**Short exercise:** Reproduce the listing below in its entirety. Change nothing.

**Data records:**

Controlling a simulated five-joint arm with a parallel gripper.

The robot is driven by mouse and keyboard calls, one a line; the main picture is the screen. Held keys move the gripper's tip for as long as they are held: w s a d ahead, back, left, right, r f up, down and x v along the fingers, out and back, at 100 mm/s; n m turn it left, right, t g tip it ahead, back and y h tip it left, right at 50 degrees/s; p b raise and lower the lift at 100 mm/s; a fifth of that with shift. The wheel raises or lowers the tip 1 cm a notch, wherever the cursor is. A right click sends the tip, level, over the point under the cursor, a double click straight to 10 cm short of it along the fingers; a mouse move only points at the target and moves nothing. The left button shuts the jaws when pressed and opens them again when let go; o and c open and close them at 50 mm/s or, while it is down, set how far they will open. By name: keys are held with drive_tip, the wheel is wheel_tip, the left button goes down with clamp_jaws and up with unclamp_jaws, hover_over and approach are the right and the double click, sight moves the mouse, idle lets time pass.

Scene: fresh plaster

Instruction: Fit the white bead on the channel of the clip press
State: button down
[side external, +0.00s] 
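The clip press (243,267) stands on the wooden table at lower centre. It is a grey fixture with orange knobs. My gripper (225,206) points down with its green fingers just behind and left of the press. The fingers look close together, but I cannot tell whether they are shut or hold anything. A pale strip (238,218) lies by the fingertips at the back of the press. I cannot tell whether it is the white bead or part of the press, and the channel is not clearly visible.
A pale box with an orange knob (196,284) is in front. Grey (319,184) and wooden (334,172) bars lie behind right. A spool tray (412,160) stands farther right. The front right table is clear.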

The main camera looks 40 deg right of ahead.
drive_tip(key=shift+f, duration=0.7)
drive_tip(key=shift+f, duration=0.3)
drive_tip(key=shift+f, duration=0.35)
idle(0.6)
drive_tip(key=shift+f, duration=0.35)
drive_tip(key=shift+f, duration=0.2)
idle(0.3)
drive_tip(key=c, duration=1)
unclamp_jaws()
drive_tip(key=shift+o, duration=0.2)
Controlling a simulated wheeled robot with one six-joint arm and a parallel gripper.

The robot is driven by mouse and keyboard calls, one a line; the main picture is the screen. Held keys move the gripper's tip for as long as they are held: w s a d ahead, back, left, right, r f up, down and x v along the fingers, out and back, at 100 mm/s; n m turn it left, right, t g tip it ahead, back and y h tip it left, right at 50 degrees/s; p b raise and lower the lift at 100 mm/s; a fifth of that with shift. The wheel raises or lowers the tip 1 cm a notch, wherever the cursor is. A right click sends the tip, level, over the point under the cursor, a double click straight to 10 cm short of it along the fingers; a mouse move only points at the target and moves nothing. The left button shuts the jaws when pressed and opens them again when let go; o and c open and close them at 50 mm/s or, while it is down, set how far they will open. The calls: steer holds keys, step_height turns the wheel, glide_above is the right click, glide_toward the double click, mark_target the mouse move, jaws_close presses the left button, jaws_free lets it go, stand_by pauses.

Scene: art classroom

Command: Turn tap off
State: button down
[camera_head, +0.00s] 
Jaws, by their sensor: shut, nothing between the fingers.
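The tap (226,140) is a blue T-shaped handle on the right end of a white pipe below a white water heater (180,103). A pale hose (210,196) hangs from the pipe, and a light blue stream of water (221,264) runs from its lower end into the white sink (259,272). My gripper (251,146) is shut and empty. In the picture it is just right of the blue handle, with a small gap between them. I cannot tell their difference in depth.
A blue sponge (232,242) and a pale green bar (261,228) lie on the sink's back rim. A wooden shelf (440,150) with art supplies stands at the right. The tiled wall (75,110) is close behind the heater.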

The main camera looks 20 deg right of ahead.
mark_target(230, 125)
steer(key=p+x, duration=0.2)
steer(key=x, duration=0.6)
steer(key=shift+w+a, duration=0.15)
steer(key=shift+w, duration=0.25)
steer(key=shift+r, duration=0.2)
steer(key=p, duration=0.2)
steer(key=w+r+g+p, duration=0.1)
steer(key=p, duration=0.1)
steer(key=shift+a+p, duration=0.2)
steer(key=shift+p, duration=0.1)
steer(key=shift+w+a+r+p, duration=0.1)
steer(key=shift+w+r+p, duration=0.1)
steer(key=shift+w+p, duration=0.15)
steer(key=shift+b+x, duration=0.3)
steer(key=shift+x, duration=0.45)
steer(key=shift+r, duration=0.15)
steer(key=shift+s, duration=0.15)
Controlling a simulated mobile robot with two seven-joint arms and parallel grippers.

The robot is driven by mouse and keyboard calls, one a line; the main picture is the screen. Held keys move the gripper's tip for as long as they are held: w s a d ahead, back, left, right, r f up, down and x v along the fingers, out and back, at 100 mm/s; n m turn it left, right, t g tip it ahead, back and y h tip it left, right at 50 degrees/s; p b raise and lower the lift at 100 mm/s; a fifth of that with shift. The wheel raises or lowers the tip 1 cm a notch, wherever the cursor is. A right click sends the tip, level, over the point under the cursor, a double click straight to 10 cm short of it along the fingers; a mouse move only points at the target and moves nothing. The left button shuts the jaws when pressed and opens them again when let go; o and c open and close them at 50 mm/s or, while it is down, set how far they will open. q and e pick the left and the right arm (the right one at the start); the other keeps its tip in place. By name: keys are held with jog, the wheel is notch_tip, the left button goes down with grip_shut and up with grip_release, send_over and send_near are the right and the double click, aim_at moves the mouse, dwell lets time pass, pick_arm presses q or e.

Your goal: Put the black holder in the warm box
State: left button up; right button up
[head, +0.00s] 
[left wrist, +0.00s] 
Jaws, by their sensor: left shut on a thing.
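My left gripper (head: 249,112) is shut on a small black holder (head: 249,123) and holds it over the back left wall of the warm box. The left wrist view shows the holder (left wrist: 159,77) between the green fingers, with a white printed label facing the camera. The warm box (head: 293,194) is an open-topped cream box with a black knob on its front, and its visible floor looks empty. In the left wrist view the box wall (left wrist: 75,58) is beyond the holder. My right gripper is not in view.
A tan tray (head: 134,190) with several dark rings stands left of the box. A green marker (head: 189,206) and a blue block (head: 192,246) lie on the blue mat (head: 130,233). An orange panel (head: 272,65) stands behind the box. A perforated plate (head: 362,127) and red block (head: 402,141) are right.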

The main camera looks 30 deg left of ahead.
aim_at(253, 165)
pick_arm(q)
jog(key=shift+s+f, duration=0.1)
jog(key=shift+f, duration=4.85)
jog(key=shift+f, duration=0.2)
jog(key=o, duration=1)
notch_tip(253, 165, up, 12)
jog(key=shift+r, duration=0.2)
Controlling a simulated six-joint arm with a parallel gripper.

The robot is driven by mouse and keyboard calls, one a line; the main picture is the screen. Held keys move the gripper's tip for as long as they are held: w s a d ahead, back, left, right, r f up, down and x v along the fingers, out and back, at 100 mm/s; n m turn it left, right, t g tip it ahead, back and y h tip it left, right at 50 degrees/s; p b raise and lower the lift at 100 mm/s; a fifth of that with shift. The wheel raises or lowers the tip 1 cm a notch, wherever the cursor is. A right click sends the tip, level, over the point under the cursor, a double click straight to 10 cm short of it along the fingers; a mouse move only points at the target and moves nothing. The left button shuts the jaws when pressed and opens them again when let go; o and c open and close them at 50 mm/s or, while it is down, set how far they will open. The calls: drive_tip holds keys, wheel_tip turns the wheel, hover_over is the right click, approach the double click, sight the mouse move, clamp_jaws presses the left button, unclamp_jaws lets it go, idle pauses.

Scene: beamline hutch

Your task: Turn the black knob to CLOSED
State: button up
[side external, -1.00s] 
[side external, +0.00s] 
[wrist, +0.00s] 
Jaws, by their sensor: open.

**Worked answer:**
Controlling a simulated five-joint arm with a parallel gripper.

The robot is driven by mouse and keyboard calls, one a line; the main picture is the screen. Held keys move the gripper's tip for as long as they are held: w s a d ahead, back, left, right, r f up, down and x v along the fingers, out and back, at 100 mm/s; n m turn it left, right, t g tip it ahead, back and y h tip it left, right at 50 degrees/s; p b raise and lower the lift at 100 mm/s; a fifth of that with shift. The wheel raises or lowers the tip 1 cm a notch, wherever the cursor is. A right click sends the tip, level, over the point under the cursor, a double click straight to 10 cm short of it along the fingers; a mouse move only points at the target and moves nothing. The left button shuts the jaws when pressed and opens them again when let go; o and c open and close them at 50 mm/s or, while it is down, set how far they will open. By name: keys are held with drive_tip, the wheel is wheel_tip, the left button goes down with clamp_jaws and up with unclamp_jaws, hover_over and approach are the right and the double click, sight moves the mouse, idle lets time pass.

Scene: fresh plaster

Instruction: Fit the white bead on the channel of the clip press
State: button down
[side external, +0.00s] 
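The clip press (243,267) stands on the wooden table at lower centre. It is a grey fixture with orange knobs. My gripper (225,206) points down with its green fingers just behind and left of the press. The fingers look close together, but I cannot tell whether they are shut or hold anything. A pale strip (238,218) lies by the fingertips at the back of the press. I cannot tell whether it is the white bead or part of the press, and the channel is not clearly visible.
A pale box with an orange knob (196,284) is in front. Grey (319,184) and wooden (334,172) bars lie behind right. A spool tray (412,160) stands farther right. The front right table is clear.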

The main camera looks 40 deg right of ahead.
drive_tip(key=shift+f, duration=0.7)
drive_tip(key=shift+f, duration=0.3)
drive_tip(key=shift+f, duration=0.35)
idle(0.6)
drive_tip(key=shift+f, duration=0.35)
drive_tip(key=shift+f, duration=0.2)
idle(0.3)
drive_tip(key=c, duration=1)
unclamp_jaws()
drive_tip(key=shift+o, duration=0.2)
Controlling a simulated wheeled robot with one six-joint arm and a parallel gripper.

The robot is driven by mouse and keyboard calls, one a line; the main picture is the screen. Held keys move the gripper's tip for as long as they are held: w s a d ahead, back, left, right, r f up, down and x v along the fingers, out and back, at 100 mm/s; n m turn it left, right, t g tip it ahead, back and y h tip it left, right at 50 degrees/s; p b raise and lower the lift at 100 mm/s; a fifth of that with shift. The wheel raises or lowers the tip 1 cm a notch, wherever the cursor is. A right click sends the tip, level, over the point under the cursor, a double click straight to 10 cm short of it along the fingers; a mouse move only points at the target and moves nothing. The left button shuts the jaws when pressed and opens them again when let go; o and c open and close them at 50 mm/s or, while it is down, set how far they will open. The calls: steer holds keys, step_height turns the wheel, glide_above is the right click, glide_toward the double click, mark_target the mouse move, jaws_close presses the left button, jaws_free lets it go, stand_by pauses.

Scene: art classroom

Command: Turn tap off
State: button down
[camera_head, +0.00s] 
Jaws, by their sensor: shut, nothing between the fingers.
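The tap (226,140) is a blue T-shaped handle on the right end of a white pipe below a white water heater (180,103). A pale hose (210,196) hangs from the pipe, and a light blue stream of water (221,264) runs from its lower end into the white sink (259,272). My gripper (251,146) is shut and empty. In the picture it is just right of the blue handle, with a small gap between them. I cannot tell their difference in depth.
A blue sponge (232,242) and a pale green bar (261,228) lie on the sink's back rim. A wooden shelf (440,150) with art supplies stands at the right. The tiled wall (75,110) is close behind the heater.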

The main camera looks 20 deg right of ahead.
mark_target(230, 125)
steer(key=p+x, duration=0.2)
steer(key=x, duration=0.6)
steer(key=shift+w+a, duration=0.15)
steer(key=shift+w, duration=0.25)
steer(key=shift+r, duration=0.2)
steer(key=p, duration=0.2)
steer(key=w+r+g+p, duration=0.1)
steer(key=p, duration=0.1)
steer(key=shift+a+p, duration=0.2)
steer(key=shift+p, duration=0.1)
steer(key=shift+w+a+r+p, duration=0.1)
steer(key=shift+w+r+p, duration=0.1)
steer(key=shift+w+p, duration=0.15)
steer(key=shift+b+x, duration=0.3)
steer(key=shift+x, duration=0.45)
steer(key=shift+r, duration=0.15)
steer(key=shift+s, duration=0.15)
Controlling a simulated mobile robot with two seven-joint arms and parallel grippers.

The robot is driven by mouse and keyboard calls, one a line; the main picture is the screen. Held keys move the gripper's tip for as long as they are held: w s a d ahead, back, left, right, r f up, down and x v along the fingers, out and back, at 100 mm/s; n m turn it left, right, t g tip it ahead, back and y h tip it left, right at 50 degrees/s; p b raise and lower the lift at 100 mm/s; a fifth of that with shift. The wheel raises or lowers the tip 1 cm a notch, wherever the cursor is. A right click sends the tip, level, over the point under the cursor, a double click straight to 10 cm short of it along the fingers; a mouse move only points at the target and moves nothing. The left button shuts the jaws when pressed and opens them again when let go; o and c open and close them at 50 mm/s or, while it is down, set how far they will open. q and e pick the left and the right arm (the right one at the start); the other keeps its tip in place. By name: keys are held with jog, the wheel is notch_tip, the left button goes down with grip_shut and up with grip_release, send_over and send_near are the right and the double click, aim_at moves the mouse, dwell lets time pass, pick_arm presses q or e.

Your goal: Put the black holder in the warm box
State: left button up; right button up
[head, +0.00s] 
[left wrist, +0.00s] 
Jaws, by their sensor: left shut on a thing.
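My left gripper (head: 249,112) is shut on a small black holder (head: 249,123) and holds it over the back left wall of the warm box. The left wrist view shows the holder (left wrist: 159,77) between the green fingers, with a white printed label facing the camera. The warm box (head: 293,194) is an open-topped cream box with a black knob on its front, and its visible floor looks empty. In the left wrist view the box wall (left wrist: 75,58) is beyond the holder. My right gripper is not in view.
A tan tray (head: 134,190) with several dark rings stands left of the box. A green marker (head: 189,206) and a blue block (head: 192,246) lie on the blue mat (head: 130,233). An orange panel (head: 272,65) stands behind the box. A perforated plate (head: 362,127) and red block (head: 402,141) are right.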

The main camera looks 30 deg left of ahead.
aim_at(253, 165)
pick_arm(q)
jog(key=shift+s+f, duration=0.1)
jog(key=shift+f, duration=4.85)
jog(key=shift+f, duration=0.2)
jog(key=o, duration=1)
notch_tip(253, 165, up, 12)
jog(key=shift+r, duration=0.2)
Controlling a simulated six-joint arm with a parallel gripper.

The robot is driven by mouse and keyboard calls, one a line; the main picture is the screen. Held keys move the gripper's tip for as long as they are held: w s a d ahead, back, left, right, r f up, down and x v along the fingers, out and back, at 100 mm/s; n m turn it left, right, t g tip it ahead, back and y h tip it left, right at 50 degrees/s; p b raise and lower the lift at 100 mm/s; a fifth of that with shift. The wheel raises or lowers the tip 1 cm a notch, wherever the cursor is. A right click sends the tip, level, over the point under the cursor, a double click straight to 10 cm short of it along the fingers; a mouse move only points at the target and moves nothing. The left button shuts the jaws when pressed and opens them again when let go; o and c open and close them at 50 mm/s or, while it is down, set how far they will open. The calls: drive_tip holds keys, wheel_tip turns the wheel, hover_over is the right click, approach the double click, sight the mouse move, clamp_jaws presses the left button, unclamp_jaws lets it go, idle pauses.

Scene: beamline hutch

Your task: Turn the black knob to CLOSED
State: button up
[side external, -1.00s] 
[side external, +0.00s] 
[wrist, +0.00s] 
Jaws, by their sensor: open.

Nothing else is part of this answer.